The losers got to be citizens like anyone else. Their distinct culture is an integral part of shared life, not one that has been erased.
The racism and hatred in the acts of Israelis toward Palestinians is shocking by any standard.
I do see relevance in how we treat our neighbors. We dont drop DIME bombs on Mexicans or Mexican Americans I guess Palestinans fall into a no mans land and Israel can test their weapons on them.
Actually, only the USA celebrates the 5th of May......and the City of Puebla in Mexico.
If we are talking about genocide outside the US/Israel perspective. The real numbers in this Planet are around 5 million and 1,3 billion. And as the bloody history of mankind shows, 5 million is possible. 1300 million is not. Every solution towards this end game is insane for the israeli people and to us all. How did the most talented artists become people of thinking a genocide as a solution? - Israeli people had been betrayed by their brothers and sisters abroad and because the rest of us are making it possible.
Mr. Gordon is either a coward or a hypocrite (or both), since he preaches for others to boycott Israeli academic institutions, yet at the same time he teaches in one (the Ben-Gurion University of the Negev), and receives his paycheck from the Israeli government.
Ultimately, One State is the only way to go...let the majority decide in open elections like they did after the South African aparthide.

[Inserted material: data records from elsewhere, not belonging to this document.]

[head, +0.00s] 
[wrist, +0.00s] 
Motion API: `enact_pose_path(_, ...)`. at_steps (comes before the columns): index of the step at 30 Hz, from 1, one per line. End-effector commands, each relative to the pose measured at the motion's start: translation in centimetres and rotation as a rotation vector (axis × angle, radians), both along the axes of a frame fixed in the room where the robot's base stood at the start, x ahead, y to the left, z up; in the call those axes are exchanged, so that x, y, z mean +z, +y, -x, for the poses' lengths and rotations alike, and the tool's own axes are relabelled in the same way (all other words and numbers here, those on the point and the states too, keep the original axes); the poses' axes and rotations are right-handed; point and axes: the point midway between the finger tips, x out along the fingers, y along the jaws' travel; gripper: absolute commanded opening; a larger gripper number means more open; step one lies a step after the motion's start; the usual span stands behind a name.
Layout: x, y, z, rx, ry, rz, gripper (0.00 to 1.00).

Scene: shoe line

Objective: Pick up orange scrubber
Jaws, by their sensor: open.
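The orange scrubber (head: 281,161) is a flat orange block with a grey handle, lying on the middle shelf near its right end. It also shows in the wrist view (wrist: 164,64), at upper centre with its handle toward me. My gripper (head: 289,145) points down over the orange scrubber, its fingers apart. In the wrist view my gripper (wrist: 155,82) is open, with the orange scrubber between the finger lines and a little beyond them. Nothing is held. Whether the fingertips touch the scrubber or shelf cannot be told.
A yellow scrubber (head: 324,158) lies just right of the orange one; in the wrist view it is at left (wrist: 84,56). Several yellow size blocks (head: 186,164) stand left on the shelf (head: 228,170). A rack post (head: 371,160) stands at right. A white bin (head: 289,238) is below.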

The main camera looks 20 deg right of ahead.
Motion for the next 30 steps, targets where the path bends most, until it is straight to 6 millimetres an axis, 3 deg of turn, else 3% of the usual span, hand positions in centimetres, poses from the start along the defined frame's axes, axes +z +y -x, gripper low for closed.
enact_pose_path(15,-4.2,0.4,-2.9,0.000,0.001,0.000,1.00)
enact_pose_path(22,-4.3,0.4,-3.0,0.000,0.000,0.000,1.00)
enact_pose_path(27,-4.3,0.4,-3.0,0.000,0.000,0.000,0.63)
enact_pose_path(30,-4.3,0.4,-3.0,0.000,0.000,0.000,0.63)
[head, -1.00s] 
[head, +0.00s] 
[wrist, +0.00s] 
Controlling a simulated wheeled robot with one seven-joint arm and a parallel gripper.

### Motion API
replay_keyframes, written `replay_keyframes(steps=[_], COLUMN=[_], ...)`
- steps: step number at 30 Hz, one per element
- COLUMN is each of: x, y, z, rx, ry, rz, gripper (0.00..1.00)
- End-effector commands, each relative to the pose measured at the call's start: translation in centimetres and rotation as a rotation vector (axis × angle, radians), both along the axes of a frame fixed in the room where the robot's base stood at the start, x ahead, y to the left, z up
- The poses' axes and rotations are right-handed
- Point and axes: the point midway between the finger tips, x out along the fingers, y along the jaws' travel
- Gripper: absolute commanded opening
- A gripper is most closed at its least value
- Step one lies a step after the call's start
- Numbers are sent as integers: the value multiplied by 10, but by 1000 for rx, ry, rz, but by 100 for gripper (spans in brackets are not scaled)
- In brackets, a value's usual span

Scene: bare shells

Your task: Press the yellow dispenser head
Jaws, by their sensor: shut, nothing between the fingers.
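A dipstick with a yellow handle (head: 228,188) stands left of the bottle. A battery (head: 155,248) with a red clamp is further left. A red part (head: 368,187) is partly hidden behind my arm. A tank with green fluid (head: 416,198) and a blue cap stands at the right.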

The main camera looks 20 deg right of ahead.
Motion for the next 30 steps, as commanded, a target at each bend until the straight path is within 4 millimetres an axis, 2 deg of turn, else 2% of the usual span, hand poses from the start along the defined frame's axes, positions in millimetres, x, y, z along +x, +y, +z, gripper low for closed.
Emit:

Gordon seems unaware of the laws in Israel which favor only jews, regardless of where they were born or else he is misguided into thinking that Israel is a state guided by democratic principles. Regrettably a one state solution would not work . A two-state solution which allows Palestinians authority to govern themselves is the quickest way for them to gain the justice they deserve. Neither a one-state nor a two state solution is feasible, however, as long as the Israel receives unstinting support from the United States and the approbation of other member nations of the UN. If it did not receive the money and arms so generously accorded by U.S. taxpayers, things might change.